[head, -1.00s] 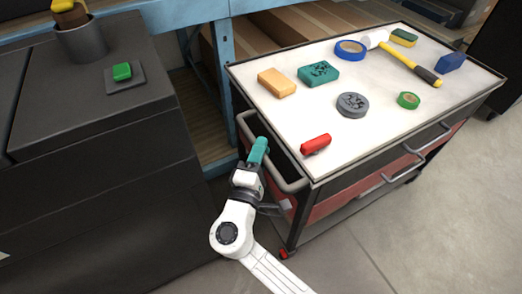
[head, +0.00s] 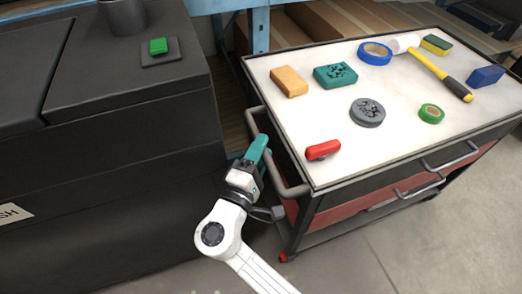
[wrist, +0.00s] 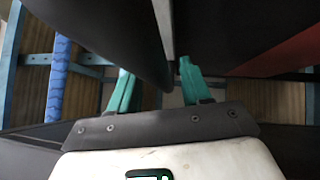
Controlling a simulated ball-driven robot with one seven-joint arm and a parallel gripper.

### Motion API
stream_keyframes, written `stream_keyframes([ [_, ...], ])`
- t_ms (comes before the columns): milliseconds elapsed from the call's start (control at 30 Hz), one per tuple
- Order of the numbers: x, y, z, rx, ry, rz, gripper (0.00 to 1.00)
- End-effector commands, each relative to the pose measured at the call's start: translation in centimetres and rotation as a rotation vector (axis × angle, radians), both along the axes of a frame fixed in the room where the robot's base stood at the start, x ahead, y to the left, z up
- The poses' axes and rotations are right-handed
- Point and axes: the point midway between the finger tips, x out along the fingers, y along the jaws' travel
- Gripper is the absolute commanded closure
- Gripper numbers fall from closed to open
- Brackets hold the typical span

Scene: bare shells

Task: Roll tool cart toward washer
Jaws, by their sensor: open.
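The tool cart (head: 352,184), black and red with a white top, stands right of centre in the head view. Its grey handle (head: 279,166) runs along its left end. My gripper (head: 262,146) is at this handle with its teal fingers open. In the wrist view the fingers (wrist: 155,78) are spread, with a dark part of the cart and a grey strip between and beyond them. I cannot tell whether the fingers touch the handle. The dark machine (head: 130,140) at left, with a label ending in "SH" (head: 12,213), looks like the washer.
On the cart top lie a red item (head: 322,150), a hammer (head: 440,75), tape rolls (head: 375,53), sponges and blocks. A blue rack (head: 260,30) stands behind. A narrow gap separates machine and cart. Grey floor (head: 420,240) is clear at lower right.

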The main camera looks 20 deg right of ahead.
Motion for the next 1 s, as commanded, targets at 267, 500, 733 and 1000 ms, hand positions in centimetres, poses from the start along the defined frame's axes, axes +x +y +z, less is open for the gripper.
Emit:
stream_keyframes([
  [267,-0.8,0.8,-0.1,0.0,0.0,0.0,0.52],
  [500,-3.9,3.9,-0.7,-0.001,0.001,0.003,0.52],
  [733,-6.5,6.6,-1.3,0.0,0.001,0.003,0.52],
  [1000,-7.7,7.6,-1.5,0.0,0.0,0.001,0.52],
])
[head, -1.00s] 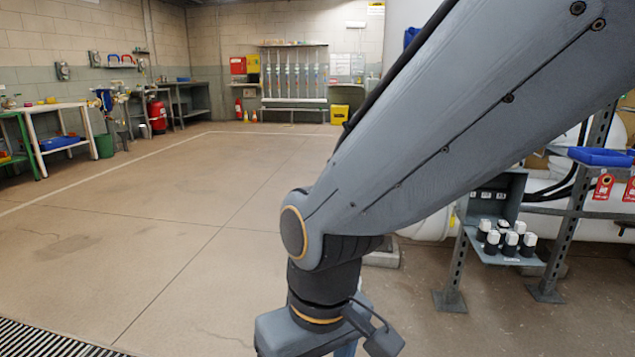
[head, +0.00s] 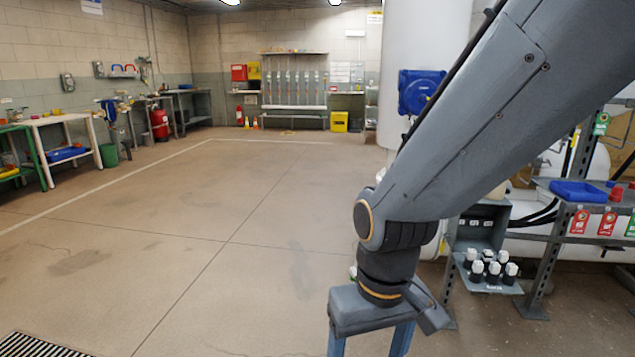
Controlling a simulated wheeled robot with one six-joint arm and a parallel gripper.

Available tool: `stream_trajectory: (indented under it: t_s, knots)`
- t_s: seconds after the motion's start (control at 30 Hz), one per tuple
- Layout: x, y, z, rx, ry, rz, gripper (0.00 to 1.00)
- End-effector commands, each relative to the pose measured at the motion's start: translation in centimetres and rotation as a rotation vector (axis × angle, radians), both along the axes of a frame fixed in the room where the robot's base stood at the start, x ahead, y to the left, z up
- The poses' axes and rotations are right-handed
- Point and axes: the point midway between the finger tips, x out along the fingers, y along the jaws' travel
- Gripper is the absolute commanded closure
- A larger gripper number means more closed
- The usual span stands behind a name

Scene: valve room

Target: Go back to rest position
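My gripper (head: 369,342) hangs downward at the bottom of the head view, right of the middle. Its two blue-grey fingers stand wide apart, with bare floor between them, so it looks open and empty. The fingertips are cut off by the lower picture edge. My arm slants from the upper right down to the gripper, over open floor. The gripper is apart from the shelf stand on the right.
A metal stand (head: 541,284) on the right bears a blue tray (head: 577,192), red tags and several white-topped black pieces (head: 489,268). Large white pipes lie behind it. A white table (head: 63,119) stands far left. A floor grating (head: 35,345) lies lower left. The middle floor is clear.

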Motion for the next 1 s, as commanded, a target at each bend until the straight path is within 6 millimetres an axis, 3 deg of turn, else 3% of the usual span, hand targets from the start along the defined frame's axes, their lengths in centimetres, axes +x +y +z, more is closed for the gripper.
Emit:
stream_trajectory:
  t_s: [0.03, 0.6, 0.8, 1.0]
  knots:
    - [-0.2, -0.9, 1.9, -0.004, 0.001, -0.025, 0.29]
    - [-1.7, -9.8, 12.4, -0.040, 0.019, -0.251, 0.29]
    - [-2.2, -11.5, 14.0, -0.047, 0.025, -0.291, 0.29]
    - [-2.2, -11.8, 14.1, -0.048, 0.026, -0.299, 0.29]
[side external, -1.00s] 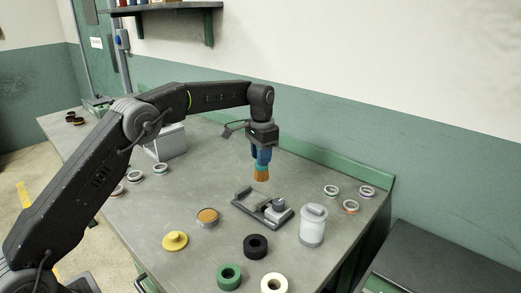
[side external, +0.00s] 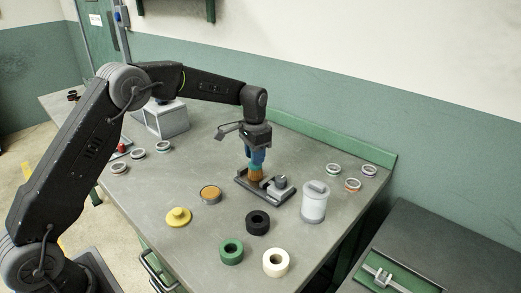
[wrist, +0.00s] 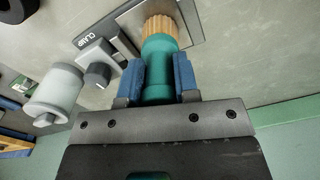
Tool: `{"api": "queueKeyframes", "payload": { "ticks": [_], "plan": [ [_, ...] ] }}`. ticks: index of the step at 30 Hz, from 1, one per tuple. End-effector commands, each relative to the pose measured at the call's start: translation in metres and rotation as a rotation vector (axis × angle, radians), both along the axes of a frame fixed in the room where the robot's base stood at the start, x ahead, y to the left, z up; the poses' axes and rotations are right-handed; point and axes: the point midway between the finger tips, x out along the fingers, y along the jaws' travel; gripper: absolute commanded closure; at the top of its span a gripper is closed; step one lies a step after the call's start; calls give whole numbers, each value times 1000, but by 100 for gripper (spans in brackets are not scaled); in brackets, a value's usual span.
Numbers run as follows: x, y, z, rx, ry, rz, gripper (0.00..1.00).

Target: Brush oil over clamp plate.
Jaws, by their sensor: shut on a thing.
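My gripper (side external: 257,158) is shut on a brush and points straight down. The brush has a teal handle (wrist: 158,75) and tan-orange bristles (side external: 256,174). The clamp plate (side external: 268,195) is a dark grey plate with a raised clamp block and knob at its right end; the wrist view shows its CLAMP label (wrist: 92,34). The bristles are down over the plate's left part, left of the clamp block, and look to be at its surface; exact contact is hard to tell. A round dish (side external: 210,194) with amber content, seemingly oil, stands left of the plate.
A white lidded jar (side external: 314,202) stands close right of the plate. Black (side external: 258,222), green (side external: 231,251) and cream (side external: 276,262) rings and a yellow knobbed piece (side external: 178,217) lie in front. Several small rings lie at right and left. A grey box (side external: 165,118) stands behind.

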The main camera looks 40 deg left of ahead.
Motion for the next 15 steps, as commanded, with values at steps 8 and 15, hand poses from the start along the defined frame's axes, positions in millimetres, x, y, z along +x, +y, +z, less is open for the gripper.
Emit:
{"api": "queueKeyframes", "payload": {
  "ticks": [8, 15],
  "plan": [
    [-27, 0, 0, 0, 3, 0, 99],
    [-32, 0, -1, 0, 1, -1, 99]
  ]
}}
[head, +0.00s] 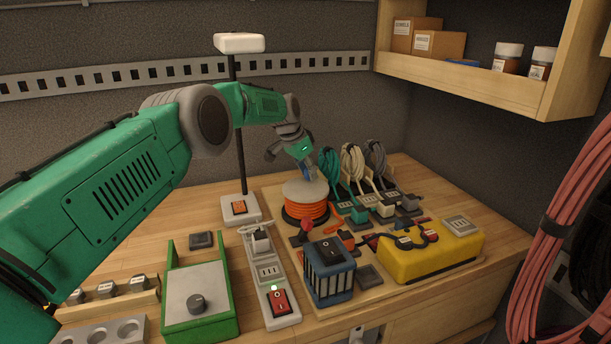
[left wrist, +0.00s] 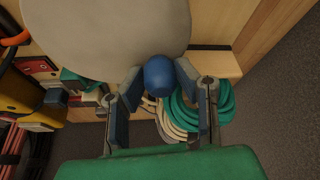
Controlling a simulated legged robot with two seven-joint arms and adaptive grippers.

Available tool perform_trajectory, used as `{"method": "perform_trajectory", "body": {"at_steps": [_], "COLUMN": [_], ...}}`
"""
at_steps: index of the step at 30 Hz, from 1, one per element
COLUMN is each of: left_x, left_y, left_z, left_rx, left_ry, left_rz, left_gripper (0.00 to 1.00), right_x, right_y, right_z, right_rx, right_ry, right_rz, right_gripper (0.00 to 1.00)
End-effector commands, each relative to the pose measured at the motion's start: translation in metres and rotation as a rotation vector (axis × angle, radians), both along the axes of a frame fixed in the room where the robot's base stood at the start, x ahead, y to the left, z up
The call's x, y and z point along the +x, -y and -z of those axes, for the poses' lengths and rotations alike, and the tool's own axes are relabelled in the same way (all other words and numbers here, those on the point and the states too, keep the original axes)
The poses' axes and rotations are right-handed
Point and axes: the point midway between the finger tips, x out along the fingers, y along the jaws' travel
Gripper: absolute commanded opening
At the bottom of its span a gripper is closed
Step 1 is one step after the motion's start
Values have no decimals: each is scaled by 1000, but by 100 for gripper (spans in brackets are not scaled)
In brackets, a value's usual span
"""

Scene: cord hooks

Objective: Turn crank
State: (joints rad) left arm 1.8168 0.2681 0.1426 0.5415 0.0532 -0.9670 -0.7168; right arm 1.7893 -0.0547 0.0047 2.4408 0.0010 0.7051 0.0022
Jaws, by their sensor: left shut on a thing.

::::

(TASK): Among the lines of the records above, count those holding the string "less", and report only the number.

(EXERCISE SOLUTION): 2